De enige ontwerper die succesvol en esthetisch 3D-geprint werk maakt, is
Iris van Herpen. De 3D-printtechnologie is gestagneerd. Dit komt omdat het
ontzettend duur is om zodanig te produceren dat het ook echt tot draagbare
ontwerpen leidt.” Ter illustratie laat ze een paar schoenen zien. Zeer
kunstig gemaakt, maar knetterhard en niet comfortabel. “De conclusie is dat
3D-printen, in elk geval in mainstream mode, niet heeft gebracht wat men
ervan verwachtte.” Jessica Smarsch gebruikt technologie om emoties in
kleding te laten terugkomen. Ze heeft software ontwikkeld die bewegingen
van het lichaam registreert en vertaalt deze gegevens naar een
breiprogramma. Zo krijg je een uniek kledingstuk, gecostumized naar
persoonlijke emoties. Anouk van de Sande bedacht een analoge oplossing voor
de toepassing van lenticulaire materialen. De veranderingen in het
materiaal wordt pas zichtbaar als de drager in beweging komt.

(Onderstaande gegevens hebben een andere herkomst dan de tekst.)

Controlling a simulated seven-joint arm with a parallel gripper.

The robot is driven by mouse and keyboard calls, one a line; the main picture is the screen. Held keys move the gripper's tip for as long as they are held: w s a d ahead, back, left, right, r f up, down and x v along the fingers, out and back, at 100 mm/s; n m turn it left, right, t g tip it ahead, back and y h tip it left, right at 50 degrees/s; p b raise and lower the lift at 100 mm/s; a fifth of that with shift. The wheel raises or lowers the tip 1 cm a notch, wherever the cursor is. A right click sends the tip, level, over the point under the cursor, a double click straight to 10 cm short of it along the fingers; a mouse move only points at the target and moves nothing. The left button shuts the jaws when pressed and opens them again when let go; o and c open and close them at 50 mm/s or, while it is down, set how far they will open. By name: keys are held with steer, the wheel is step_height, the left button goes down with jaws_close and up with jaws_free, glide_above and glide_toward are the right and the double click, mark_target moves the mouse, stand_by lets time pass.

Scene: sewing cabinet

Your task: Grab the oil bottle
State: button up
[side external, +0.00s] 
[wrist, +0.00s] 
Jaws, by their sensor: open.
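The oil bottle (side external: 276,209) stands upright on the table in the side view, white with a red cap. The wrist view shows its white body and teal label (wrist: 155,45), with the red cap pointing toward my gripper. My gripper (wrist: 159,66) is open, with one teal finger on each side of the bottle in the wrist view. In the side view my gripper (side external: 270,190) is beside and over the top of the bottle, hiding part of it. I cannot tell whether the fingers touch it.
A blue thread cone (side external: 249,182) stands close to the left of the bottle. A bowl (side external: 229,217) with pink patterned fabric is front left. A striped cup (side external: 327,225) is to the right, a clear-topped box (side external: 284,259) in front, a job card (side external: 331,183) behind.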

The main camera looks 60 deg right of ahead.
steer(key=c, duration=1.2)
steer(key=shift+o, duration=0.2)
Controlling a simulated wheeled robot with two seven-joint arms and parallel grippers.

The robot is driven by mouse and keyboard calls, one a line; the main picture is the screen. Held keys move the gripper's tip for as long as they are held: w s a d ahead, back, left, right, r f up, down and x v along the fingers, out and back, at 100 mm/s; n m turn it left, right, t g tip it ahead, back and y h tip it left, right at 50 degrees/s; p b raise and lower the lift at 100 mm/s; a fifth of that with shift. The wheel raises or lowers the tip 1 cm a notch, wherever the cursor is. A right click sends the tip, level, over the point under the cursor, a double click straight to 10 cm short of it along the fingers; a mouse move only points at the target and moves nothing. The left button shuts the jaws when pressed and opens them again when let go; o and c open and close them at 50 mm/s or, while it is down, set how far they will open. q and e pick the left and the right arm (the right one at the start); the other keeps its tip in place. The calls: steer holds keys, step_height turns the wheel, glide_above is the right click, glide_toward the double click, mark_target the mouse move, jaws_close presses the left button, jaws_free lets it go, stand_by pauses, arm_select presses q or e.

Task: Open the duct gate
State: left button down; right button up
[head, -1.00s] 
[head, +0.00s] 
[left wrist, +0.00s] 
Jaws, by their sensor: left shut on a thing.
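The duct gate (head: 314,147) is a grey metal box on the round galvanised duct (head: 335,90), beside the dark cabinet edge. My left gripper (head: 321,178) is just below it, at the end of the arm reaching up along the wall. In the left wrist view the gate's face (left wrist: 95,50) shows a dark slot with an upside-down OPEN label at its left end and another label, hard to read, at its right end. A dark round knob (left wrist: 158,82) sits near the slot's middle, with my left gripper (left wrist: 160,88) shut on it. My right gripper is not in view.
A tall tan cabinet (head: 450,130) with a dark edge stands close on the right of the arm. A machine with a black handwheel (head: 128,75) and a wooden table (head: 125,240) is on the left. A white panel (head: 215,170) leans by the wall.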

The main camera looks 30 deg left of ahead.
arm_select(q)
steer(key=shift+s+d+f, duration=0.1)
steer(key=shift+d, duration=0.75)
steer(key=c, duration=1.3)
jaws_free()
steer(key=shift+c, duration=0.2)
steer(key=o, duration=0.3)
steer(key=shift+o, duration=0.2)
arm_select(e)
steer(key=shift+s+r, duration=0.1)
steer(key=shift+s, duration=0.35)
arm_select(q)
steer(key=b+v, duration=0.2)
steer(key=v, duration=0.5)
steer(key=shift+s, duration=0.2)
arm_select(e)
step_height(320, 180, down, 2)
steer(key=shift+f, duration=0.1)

Ambacht en duurzaamheid in de mode
Bijna het tegenovergestelde is de aandacht voor ‘Craftmanship’ in de
mode. Klassieke handwerktechnieken zoals breien, haken en pailletteren
worden door jonge ontwerpers op een moderne manier uitgevoerd. “Hier gaat
het niet om de modernste technieken, wel wordt er gekeken naar de uren en
het vele handwerk dat er in één stuk zit”, licht de curator toe. In de
derde ruimte staat ‘Sustainability’ centraal. “Een actueel issue, maar ook
een beetje een paradox in de mode. Een belangrijk criterium was dat het
werk verder moest gaan dan het geitenwollensokkenidee van duurzame mode.”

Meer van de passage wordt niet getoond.